ヨンネ・ハルットゥネン、カッレ・ロバンペラ |
アクロポリス・ラリーのデイ4は、ラミアのサービスパークを起点に、西北エリアで3本のステージを走行。その合計距離は41.37km、リエゾン(移動区間)も含めた一日の総走行距離は242.46kmでした。路面は全体的にドライコンディションでしたが、週の前半に降った大雨により非常に荒れている区間も多く、走行距離は短くとも決して油断のできない一日になりました。
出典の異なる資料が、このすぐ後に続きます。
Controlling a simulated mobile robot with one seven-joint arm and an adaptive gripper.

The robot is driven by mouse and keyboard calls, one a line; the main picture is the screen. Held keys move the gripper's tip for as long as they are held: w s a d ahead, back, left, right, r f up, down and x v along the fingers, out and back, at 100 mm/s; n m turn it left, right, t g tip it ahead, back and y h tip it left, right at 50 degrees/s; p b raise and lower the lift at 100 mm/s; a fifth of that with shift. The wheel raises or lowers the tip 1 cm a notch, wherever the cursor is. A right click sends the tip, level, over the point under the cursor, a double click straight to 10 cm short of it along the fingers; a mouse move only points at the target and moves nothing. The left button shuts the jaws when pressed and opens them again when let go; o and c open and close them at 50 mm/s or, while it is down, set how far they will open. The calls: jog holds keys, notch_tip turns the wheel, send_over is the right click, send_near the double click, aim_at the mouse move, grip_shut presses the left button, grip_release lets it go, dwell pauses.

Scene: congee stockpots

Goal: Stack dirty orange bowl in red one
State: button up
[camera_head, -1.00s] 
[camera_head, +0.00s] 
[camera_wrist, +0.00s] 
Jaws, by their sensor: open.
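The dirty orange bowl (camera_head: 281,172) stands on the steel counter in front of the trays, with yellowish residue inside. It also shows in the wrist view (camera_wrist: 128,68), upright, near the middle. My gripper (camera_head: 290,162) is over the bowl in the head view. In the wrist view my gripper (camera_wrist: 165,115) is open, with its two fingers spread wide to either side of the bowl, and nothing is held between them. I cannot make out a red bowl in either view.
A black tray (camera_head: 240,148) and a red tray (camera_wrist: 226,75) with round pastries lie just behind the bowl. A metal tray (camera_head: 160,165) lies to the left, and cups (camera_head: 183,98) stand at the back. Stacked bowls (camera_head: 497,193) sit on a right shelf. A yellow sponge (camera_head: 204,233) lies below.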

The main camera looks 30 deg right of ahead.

前日のデイ3でトップに立ち、総合2位のダニ・ソルド(ヒョンデ)に2分以上の差を築いたロバンペラは、十分なリードがあることから最初の2本のステージをペースをかなり抑えて走行しました。一方、デイ3総合3位のエバンスは、オープニングのSS13でベストタイムを記録し、2番手タイムのソルドを9秒上回るタイムで総合2位にポジションアップ。続くSS14ではソルドがベストタイムで応戦し、エバンスとの差は2.7秒に縮まるも順位は変わりませんでした。そして迎えた最終のSS15は、ボーナスの選手権ポイントがかかるパワーステージ。抑えた走りを続け力を蓄えていたロバンペラは、ここで一気に猛プッシュ。今大会8本目となるベストタイムを記録し、ボーナスの5ポイントも獲得する完全勝利で今シーズン3勝目を獲得しました。エバンスもまた、パワーステージで速さを発揮し、ロバンペラに次ぐ2番手タイムで総合2位を獲得。ボーナスの4ポイントも手にしました。TGR-WRTはこれまで苦手としてきたギリシャで最良の結果を残し、ふたりのドライバーがマキシマムポイントを獲得したことにより、マニュファクチャラー選手権におけるリードを91ポイントに拡大しました。また、前戦ラリー・フィンランドでリタイアを喫しノーポイントに終わったロバンペラは、ドライバー選手権での2位エバンスに対するリードが25ポイントに縮まりましたが、今回の完全勝利により差を33ポイントに拡大。一方、エバンスはドライバー選手権2位の座を守り、3位のティエリー・ヌービル(ヒョンデ)に対するリードを33ポイントに拡げました。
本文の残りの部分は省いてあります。